Hıristiyan-Siyonist Evanjelikler, İşgal altındaki Filistin topraklarının Tanrı tarafından Yahudiler’e verildiğine inanıyorlar. Evanjelikler, iki devletli çözümü asla kabul etmiyorlar. Bu yüzden İsrail için, ABD siyaseti üzerinde nüfuz sahibi olan Evanjeliklerin desteği büyük nimet. Amerikalı Evanjelikler ise Trump yönetimiyle siyasi nüfuzlarının doruğuna eriştiler.

Prens Muhammed Bin Selman ile Evanjelik heyet arasında nelerin konuşulduğuysa tam olarak açıklanmadı. Yapılan açıklamalarda, Prensin “Kaşıkçı Cinayeti”yle ilgisinin bulunmadığı savunuldu. Görüşmede “İran” ve “Müslüman Kardeşler”in yanı sıra, “Türkiye” ve “Rusya” gibi bölgesel aktörler de gündeme gelmiş. Joel Rosenberg, Prensin İsrail-Filistin çatışmasıyla Suudiler ile İsrail arasındaki yakınlaşma hakkında konuştuklarını da söylüyor. Ancak Prens nedense İsrail-Filistin çatışmasıyla ilgili bölümün kamuoyuyla paylaşılmamasını istemiş. Yorumlara göre, Hıristiyan-Siyonistlerin ziyareti Suudi Arabistan’a yönelik yaptırımlar için Beyaz Saray’a baskı yapan Senato’ya mesaj iletmek için tasarlandı.

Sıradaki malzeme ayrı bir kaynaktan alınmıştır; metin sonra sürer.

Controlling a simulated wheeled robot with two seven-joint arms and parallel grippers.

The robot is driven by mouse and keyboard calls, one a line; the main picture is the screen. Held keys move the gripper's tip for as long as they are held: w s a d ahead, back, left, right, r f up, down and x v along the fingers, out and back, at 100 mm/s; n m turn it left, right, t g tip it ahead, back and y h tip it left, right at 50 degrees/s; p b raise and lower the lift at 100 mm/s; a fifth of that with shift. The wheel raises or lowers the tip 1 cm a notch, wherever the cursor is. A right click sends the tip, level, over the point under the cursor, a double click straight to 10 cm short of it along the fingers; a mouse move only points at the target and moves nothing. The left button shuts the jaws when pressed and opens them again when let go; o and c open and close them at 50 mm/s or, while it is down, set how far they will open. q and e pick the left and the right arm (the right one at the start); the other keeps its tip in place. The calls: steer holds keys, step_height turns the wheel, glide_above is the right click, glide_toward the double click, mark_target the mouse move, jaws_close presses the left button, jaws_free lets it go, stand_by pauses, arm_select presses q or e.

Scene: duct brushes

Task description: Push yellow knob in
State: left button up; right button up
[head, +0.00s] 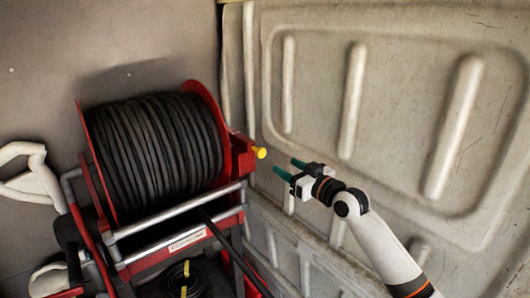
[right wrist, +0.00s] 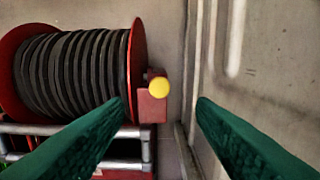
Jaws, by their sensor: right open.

Trump’ın Ortadoğu Elçisi Jason Greenblatt, Londra’da basına kapalı bir etkinlikte yaptığı konuşmada, ABD’nin Filistin Plânı’nın yakında açıklanacağını söylemiş. Trump 26 Ekimde New York’ta İsrail Başbakanı Netanyahu ile yaptığı görüşmedeyse plânın iki ila dört ay içinde açıklanacağını belirtmişti. Buna göre Aralık ayı başlarında açıklanması beklenen sözde barış plânında Prens Muhammed Bin Zayed, Prens Muhammed Bin Selman ile Mısır diktatörü General Abdülfettah el-Sisi’nin hangi rolleri oynamaya hazır oldukları daha iyi anlaşılacak.